Art transforms board spaces into places. David and I delivered a near-final board design with descriptions of all the buildings and features, then the artists from the Sniper Elite video games brought it to life. We love all the small details in the missile assembly building, the cluttered interior of the warehouse, and the way that lighting around the buildings evokes the feeling of creeping through the shadows.
So how does this design affect gameplay? Playing as the sniper, you should quickly identify your first objective and decide on how to get there. You can move quickly through open lanes, alerting defenders but moving past them and darting into the shadows.
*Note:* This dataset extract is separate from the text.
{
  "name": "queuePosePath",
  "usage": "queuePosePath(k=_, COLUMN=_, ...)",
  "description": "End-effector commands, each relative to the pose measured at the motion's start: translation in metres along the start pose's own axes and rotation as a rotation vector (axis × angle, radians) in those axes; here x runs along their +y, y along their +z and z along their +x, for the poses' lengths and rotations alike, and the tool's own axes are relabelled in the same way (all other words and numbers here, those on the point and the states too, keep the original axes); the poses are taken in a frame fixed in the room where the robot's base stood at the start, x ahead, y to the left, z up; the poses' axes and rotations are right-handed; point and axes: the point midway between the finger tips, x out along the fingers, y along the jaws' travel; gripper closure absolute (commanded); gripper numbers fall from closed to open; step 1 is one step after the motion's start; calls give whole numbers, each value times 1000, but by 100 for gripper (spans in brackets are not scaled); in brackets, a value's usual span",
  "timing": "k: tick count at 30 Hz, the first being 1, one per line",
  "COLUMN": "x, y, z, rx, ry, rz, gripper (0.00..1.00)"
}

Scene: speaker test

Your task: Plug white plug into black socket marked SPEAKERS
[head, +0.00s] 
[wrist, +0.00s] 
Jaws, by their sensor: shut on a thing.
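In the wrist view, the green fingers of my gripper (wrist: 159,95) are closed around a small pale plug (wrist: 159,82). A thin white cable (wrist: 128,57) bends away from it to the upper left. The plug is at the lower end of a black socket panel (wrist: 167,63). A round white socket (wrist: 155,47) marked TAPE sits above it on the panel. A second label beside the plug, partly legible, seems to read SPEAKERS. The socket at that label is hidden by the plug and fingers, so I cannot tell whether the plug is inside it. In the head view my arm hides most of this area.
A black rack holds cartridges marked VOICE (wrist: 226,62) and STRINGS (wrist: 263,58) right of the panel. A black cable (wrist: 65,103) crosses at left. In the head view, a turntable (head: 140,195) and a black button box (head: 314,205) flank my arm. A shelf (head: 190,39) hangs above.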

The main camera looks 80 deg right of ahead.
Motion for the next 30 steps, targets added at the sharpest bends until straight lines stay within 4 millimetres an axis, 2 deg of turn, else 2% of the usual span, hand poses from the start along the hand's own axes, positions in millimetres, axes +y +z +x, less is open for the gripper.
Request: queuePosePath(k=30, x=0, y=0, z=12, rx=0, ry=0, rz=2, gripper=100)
Or you can move more slowly to avoid detection and surprise the defenders by accomplishing your first objective — and then you better run!
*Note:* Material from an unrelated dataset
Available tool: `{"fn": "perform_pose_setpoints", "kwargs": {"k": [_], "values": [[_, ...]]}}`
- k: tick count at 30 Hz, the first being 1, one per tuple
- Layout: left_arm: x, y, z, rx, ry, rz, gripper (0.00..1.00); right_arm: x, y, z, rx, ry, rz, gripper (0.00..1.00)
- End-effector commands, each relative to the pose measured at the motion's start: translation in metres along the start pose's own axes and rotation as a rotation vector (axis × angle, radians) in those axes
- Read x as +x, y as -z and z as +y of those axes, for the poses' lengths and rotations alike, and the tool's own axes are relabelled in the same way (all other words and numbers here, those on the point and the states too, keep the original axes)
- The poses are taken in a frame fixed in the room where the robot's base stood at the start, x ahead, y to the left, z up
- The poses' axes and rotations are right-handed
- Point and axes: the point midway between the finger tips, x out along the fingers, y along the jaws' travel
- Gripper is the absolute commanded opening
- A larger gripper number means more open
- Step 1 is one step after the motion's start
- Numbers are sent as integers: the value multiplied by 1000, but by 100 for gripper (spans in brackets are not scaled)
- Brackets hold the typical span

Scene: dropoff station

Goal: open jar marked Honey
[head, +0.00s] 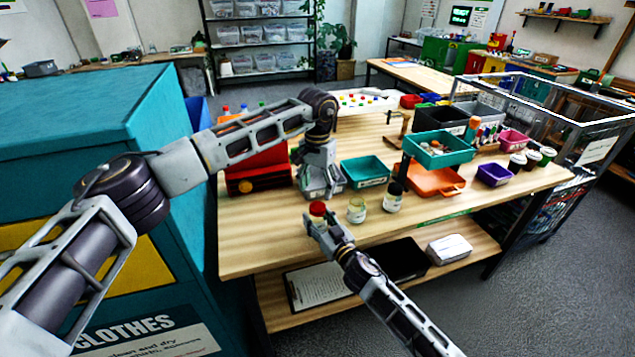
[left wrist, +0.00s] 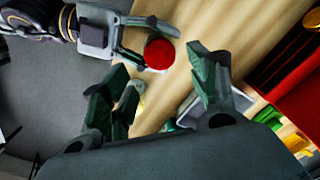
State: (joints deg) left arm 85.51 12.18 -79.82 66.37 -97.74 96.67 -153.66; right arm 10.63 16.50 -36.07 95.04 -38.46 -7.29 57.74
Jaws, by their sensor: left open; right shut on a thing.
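A jar with a red lid (head: 317,209) stands near the front edge of the wooden table; its label cannot be read. My right gripper (head: 322,226) is shut on this jar from the front. In the left wrist view the red lid (left wrist: 160,53) shows from above, with the right gripper's fingers at its sides. My left gripper (head: 320,186) is open and empty, above and behind the red lid, pointing down. Its spread fingers (left wrist: 164,66) frame the lid from a distance in the left wrist view. A pale-lidded jar (head: 356,211) and a black-lidded jar (head: 393,198) stand to the right, labels unreadable.
A teal tray (head: 365,171), a raised teal bin (head: 438,149), an orange bin (head: 435,181) and a purple bin (head: 494,174) stand farther right. A red box (head: 258,170) stands left of my left gripper. The table's front left (head: 255,240) is bare.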

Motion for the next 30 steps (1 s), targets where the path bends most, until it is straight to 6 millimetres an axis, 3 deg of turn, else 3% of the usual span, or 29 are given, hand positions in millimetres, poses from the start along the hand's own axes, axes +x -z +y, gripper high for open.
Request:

As the defenders, it's important to spread out and block the main lines of movement so that you will be alerted when the sniper runs by. At some point you will commit to an objective and collapse your defenders to pin the sniper in. Use the doorways and roadways to restrict movement, and force the sniper to make a mistake. Just be sure not to over-commit. It's a bad feeling to surround objective 4 only to have the sniper complete objective 5!
We are really happy with how the boards turned out and can't wait for players to get their hands on them. David and I think we struck a good balance for all playstyles — whether you want to run-and-gun, shooting all the defenders who get in your way; or creep along slowly in the shadows, increasing the tension as you near the time limit of your tenth move. One hallmark of a good hidden-movement game is the tension of both sides feeling "I can't possibly win this", and we think we've hit that mark with our board design!
Thanks for taking the time to read this design diary and check out our new game.